# Start of Record excerpts

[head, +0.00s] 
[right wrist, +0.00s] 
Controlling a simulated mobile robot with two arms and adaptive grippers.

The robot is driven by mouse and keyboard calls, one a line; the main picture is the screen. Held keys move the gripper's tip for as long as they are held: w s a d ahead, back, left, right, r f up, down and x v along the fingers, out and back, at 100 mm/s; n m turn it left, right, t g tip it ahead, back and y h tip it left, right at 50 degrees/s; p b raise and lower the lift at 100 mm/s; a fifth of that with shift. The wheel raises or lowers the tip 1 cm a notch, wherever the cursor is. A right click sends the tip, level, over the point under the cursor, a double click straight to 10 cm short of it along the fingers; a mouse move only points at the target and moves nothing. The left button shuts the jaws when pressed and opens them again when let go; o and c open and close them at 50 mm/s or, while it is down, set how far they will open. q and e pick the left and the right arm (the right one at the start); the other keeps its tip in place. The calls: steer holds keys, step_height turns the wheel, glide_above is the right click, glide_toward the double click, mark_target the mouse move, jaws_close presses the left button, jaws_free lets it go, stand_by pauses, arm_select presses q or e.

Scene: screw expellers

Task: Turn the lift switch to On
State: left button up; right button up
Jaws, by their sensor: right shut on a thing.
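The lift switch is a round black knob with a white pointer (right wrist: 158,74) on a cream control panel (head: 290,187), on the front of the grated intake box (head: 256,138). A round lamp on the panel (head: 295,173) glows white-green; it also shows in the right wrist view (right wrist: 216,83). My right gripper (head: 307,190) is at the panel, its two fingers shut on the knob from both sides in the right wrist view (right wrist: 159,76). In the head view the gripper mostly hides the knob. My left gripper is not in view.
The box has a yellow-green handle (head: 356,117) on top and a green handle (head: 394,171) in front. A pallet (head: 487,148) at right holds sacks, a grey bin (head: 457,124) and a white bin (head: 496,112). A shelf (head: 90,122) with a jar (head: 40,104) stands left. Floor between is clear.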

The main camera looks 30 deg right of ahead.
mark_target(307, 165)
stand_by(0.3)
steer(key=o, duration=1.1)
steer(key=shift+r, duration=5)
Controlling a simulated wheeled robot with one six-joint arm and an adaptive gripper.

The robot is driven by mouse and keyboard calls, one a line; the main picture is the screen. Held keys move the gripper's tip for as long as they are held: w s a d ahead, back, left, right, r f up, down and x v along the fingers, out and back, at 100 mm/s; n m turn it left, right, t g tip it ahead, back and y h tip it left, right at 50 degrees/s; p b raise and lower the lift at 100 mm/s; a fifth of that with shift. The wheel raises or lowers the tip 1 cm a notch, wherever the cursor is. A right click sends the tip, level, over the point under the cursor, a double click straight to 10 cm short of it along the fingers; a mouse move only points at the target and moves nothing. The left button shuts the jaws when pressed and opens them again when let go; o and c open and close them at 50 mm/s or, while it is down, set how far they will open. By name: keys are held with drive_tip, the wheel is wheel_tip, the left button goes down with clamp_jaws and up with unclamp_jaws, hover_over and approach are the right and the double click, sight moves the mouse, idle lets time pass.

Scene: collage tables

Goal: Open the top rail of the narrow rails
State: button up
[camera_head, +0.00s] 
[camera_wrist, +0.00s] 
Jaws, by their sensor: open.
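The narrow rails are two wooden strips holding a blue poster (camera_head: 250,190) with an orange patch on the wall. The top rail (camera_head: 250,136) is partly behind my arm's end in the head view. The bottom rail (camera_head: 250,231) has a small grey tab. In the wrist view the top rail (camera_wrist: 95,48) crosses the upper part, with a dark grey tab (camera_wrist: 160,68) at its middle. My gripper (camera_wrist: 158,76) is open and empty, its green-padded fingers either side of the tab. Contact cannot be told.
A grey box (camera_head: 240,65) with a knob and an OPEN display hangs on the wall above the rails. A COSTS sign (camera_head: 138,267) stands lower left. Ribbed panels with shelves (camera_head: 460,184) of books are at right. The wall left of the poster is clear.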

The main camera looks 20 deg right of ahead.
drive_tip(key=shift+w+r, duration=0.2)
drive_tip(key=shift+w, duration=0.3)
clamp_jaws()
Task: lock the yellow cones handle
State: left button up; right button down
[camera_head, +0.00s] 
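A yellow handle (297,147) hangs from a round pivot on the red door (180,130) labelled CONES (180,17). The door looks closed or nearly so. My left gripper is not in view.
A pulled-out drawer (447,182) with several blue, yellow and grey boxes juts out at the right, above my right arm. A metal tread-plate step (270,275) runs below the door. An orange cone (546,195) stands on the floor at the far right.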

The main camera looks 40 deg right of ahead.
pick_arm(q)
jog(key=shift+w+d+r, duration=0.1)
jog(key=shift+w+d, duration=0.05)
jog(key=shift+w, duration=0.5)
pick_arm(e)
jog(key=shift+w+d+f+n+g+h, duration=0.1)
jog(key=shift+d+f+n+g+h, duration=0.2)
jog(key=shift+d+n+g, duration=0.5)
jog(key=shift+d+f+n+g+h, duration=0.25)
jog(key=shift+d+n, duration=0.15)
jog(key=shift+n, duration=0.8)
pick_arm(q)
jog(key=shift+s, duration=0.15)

# End of Record excerpts

= Written request =
Determine the number of lines in the listing that hold the word "Task", and supply that number and nothing further.

= Expected answer =
2